Mr. Toad's Wild Ride
15 November 2014
October 14, 2014
Oh my, oh my, oh my! What a ride it was from Ensenada to Bahia San Quintin.
Since we couldn't reach Cabo Colonet (the first viable anchorage) before dark, our plan was to leave around 1000 on Thursday and arrive in the bay of San Quintin early the following morning. We would anchor here and rest up for the next thirty-hour trip to Turtle Bay.
A consensus of the various weather gurus called for 12 to 15 knots of wind from the NNW. NNW winds are the prevailing winds this time of year and we were looking forward to a downwind sail. (Except for last year, of course, when we brought Cadenza down. South winds, dead on the nose, practically all the way to Cabo.)
Finally, after years in the making, Don and Bobbi were headed south on Sea Dancer, their Ericson 38. This was to be Bobbi's first overnight in their journey into Mexico and Don was hoping for the perfect sail under a starlight sky. All signs were promising as we hoped for wind.
Almost immediately, we had fifteen knots of wind and we put up both the genoa and the mainsail. We were off to a great start. It was a beautiful, warm day with few clouds in the sky. The seas were four to six feet at seventeen seconds. There were smiles all around.
We continued along; took turns on the helm, marked our course every two hours on the chart, and had a nice lunch. All the while, the wind and seas were building. Fine by us. We were enjoying the sail. Except that we were sailing too fast.
I know, I know. That sounds crazy. Especially to you racers out there. But we didn't want to arrive in San Quintin too early. Cabo San Quintin light lies on the SW tip of the peninsula, but as we remembered it, “tip” in Spanish must mean something different. The actual light is several hundred feet inland which could confuse the mariner not familiar with the entrance, especially on a dark night. In addition, on the way down the coast and close to San Quintin is Isla San Martin and Roca Ben, two small pieces of land one would rather avoid in daylight then dodge under the stars.
At seven knots we were going to arrive at three in the morning, so we decided to furl the genoa and run with the mainsail. Ah, slowed down to six knots. A little better. But before long, we were going seven knots again with the winds rising over twenty knots and the seas picking up momentum and height.
Earlier we had discussed reefing before nightfall if it looked like there was any possibility we could have strong winds.
We looked to the sky. Lots of whispy clouds. “Looks like we are in for more wind, not less.” I said. Jay agreed. Only now the seas were precariously lumpy and we weren't comfortable sending Don up on the foredeck if it wasn't absolutely necessary. We decided to wait a little while longer, hoping (albeit for naught) that the wind might lie down.
Now the seas were ten to twelve feet and they weren't seventeen seconds apart. More like five. The wind was up around twenty-two. Time to reef.

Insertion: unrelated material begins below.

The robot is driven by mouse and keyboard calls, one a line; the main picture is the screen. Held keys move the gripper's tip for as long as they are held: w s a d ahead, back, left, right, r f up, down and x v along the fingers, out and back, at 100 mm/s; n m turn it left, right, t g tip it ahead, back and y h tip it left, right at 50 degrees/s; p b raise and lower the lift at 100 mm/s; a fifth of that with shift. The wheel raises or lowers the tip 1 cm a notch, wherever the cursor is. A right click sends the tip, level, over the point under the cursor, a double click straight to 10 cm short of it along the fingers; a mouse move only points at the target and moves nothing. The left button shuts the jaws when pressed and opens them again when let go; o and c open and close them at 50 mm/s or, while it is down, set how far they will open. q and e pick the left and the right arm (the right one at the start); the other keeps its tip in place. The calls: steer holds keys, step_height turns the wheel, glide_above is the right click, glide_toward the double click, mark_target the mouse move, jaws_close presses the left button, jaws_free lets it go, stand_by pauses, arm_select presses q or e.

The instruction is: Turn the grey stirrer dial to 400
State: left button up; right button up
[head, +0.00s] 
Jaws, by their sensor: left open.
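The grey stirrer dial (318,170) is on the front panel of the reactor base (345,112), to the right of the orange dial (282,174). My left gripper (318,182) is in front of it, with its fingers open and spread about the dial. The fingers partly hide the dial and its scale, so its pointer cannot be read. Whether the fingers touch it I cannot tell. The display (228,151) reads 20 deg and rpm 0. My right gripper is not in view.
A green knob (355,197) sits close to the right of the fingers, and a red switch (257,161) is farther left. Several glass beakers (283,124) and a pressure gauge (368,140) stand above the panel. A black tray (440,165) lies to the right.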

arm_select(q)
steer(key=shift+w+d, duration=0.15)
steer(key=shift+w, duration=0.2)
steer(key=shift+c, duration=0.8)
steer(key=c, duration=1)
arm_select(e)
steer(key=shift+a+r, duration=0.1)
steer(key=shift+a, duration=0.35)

We started the engine and turned into the wind. Don went forward to the mast, while Jay handled the lines with Bobbi's help and I stayed at the helm. It was nerve-wracking to say the least, but together we got the mainsail reefed without too much ado. We turned around and headed south while the sun set to the west.
We were still going five and half knots.
The sun set and it was a long night with winds holding at twenty-two to twenty-five knots. I saw gusts up to thirty and the knot meter once read nine point one. The seas were big and pushing us around. Each of us took turns at the helm, navigating by compass only. Keeping her on course was difficult and took enormous concentration. One slight diversion and we were thirty degrees off in the wrong direction. As you might imagine, this can lead to accidental jibes – and it did - on more than one occasion. Quite the test in skill and stamina.
Just as dawn arrived, the wind started lessening and we turned on the engine, setting anchor in the bay of San Quintin at 0800 this morning. A seal swam up to greet us. We toasted with a beer and the macaroni and cheese dinner we skipped eating last night. Then Bobbi surprised us with a delicious homemade chocolate pie for dessert. Not two minutes after the last bite, everyone silently grab their plates and dumped them into the galley and crawled into their respective bunks. Sleep came easily and peacefully to our worn-out bodies.
Suffice it to say, Bobbi's first overnight experience in the world of cruising was not Lin Pardy's romantic entree into sailing. It was more like Mr. Toad's Wild Ride.